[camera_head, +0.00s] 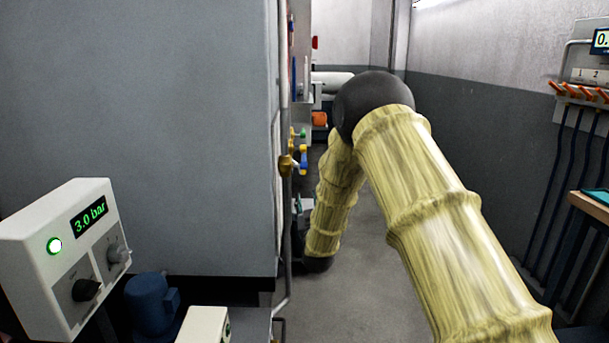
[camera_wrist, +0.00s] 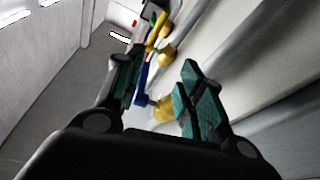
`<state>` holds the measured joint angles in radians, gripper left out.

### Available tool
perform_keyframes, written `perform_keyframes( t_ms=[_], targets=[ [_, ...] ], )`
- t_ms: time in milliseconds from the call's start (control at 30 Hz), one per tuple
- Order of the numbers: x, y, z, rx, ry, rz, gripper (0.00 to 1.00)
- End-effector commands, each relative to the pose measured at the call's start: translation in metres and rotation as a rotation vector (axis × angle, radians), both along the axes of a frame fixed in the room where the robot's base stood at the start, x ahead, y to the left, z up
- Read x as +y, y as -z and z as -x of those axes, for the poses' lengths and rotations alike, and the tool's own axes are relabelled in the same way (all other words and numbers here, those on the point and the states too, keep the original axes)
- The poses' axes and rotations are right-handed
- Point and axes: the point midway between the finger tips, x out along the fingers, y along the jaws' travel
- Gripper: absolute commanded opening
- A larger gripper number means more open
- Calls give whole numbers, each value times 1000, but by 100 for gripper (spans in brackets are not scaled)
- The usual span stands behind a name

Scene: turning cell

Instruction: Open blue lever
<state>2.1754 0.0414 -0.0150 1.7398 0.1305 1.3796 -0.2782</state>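The blue lever (camera_wrist: 141,84) is on a brass valve (camera_wrist: 163,108) on the side of the grey cabinet. In the wrist view it lies between the teal-padded fingers of my gripper (camera_wrist: 161,66), closer to the left finger. I cannot tell whether that finger touches it. The gripper is open, with a wide gap between the fingers. In the head view the blue lever (camera_head: 303,158) shows small beside the cabinet edge, and my gripper (camera_head: 302,206) is lower, partly hidden by my arm.
A yellow lever (camera_wrist: 157,30) on another brass valve is just beyond the blue one, with green and red parts behind. The large grey cabinet (camera_head: 150,120) stands left of my arm. A pressure box (camera_head: 65,255) reads 3.0 bar. The aisle floor (camera_head: 350,300) is clear.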

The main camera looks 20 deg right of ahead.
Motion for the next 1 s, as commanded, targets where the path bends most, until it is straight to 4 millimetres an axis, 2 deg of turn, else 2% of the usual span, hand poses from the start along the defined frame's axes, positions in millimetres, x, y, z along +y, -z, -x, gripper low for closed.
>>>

EXERCISE AIM | Would you set down the listing exactly, omitting pictures?

THE COMPLETED TASK |
[camera_head, +0.00s] 
[camera_wrist, +0.00s] 
`<state>` holds the measured joint angles in radians, gripper left out.

### Available tool
perform_keyframes, written `perform_keyframes( t_ms=[_], targets=[ [_, ...] ], )`
- t_ms: time in milliseconds from the call's start (control at 30 Hz), one per tuple
- Order of the numbers: x, y, z, rx, ry, rz, gripper (0.00 to 1.00)
- End-effector commands, each relative to the pose measured at the call's start: translation in metres and rotation as a rotation vector (axis × angle, radians), both along the axes of a frame fixed in the room where the robot's base stood at the start, x ahead, y to the left, z up
- Read x as +y, y as -z and z as -x of those axes, for the poses' lengths and rotations alike, and the tool's own axes are relabelled in the same way (all other words and numbers here, those on the point and the states too, keep the original axes)
- The poses' axes and rotations are right-handed
- Point and axes: the point midway between the finger tips, x out along the fingers, y along the jaws' travel
- Gripper: absolute commanded opening
- A larger gripper number means more open
- Calls give whole numbers, each value times 1000, but by 100 for gripper (spans in brackets are not scaled)
- The usual span stands behind a name

Scene: turning cell

Instruction: Open blue lever
<state>2.1754 0.0414 -0.0150 1.7398 0.1305 1.3796 -0.2782</state>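The blue lever (camera_wrist: 141,84) is on a brass valve (camera_wrist: 163,108) on the side of the grey cabinet. In the wrist view it lies between the teal-padded fingers of my gripper (camera_wrist: 161,66), closer to the left finger. I cannot tell whether that finger touches it. The gripper is open, with a wide gap between the fingers. In the head view the blue lever (camera_head: 303,158) shows small beside the cabinet edge, and my gripper (camera_head: 302,206) is lower, partly hidden by my arm.
A yellow lever (camera_wrist: 157,30) on another brass valve is just beyond the blue one, with green and red parts behind. The large grey cabinet (camera_head: 150,120) stands left of my arm. A pressure box (camera_head: 65,255) reads 3.0 bar. The aisle floor (camera_head: 350,300) is clear.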

The main camera looks 20 deg right of ahead.
Motion for the next 1 s, as commanded, targets where the path bends most, until it is straight to 4 millimetres an axis, 2 deg of turn, else 2% of the usual span, hand poses from the start along the defined frame's axes, positions in millimetres, x, y, z along +y, -z, -x, gripper low for closed.
>>>

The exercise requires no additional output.